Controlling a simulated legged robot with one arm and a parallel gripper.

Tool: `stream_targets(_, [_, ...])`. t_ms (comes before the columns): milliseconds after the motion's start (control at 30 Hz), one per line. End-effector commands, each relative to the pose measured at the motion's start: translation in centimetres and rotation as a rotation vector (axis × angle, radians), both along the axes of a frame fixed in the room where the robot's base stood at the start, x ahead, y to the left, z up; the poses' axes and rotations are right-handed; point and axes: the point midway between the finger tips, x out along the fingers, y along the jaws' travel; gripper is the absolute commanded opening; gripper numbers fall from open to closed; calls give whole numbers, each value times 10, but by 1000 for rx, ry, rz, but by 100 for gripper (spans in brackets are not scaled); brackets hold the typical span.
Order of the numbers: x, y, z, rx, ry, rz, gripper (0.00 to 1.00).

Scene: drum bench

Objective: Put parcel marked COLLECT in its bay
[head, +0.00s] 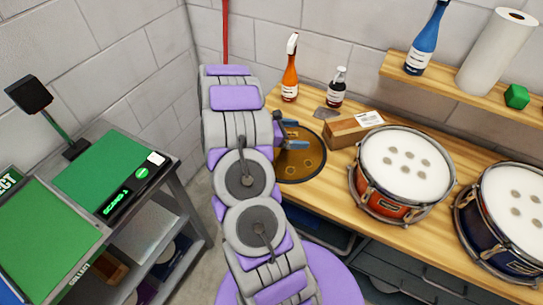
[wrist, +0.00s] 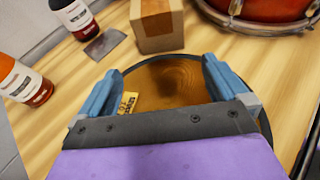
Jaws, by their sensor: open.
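A brown cardboard parcel (head: 345,130) with a white label on top lies on the wooden bench, left of the red drum; its label is too small to read. It also shows at the top of the wrist view (wrist: 158,30). My gripper (head: 292,137) is open and empty over a round dark-rimmed disc (head: 300,165). In the wrist view the two blue fingers (wrist: 161,67) are spread above the disc, with the parcel beyond their tips. A green bay surface (head: 45,240) with a COLLECT sign and edge lettering is at far left.
Orange (head: 290,70) and dark (head: 337,88) bottles stand behind the parcel, near a grey scraper (head: 326,113). Red (head: 405,170) and blue (head: 510,215) drums fill the right. A second green surface (head: 100,170) with a lit display is at left. A yellow tag (wrist: 127,102) lies on the disc.

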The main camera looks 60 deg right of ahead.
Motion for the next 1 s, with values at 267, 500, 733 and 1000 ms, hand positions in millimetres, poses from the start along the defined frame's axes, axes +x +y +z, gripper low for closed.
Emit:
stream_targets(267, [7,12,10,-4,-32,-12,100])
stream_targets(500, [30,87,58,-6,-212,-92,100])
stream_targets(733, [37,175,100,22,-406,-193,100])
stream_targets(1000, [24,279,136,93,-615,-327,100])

•••

Return, word for word, every line from the line with "Motion for the" to the final line of the data.

Motion for the next 1 s, with values at 267, 500, 733 and 1000 ms, hand positions in millimetres, poses from the start along the defined frame's axes, axes +x +y +z, gripper low for closed.
Emit:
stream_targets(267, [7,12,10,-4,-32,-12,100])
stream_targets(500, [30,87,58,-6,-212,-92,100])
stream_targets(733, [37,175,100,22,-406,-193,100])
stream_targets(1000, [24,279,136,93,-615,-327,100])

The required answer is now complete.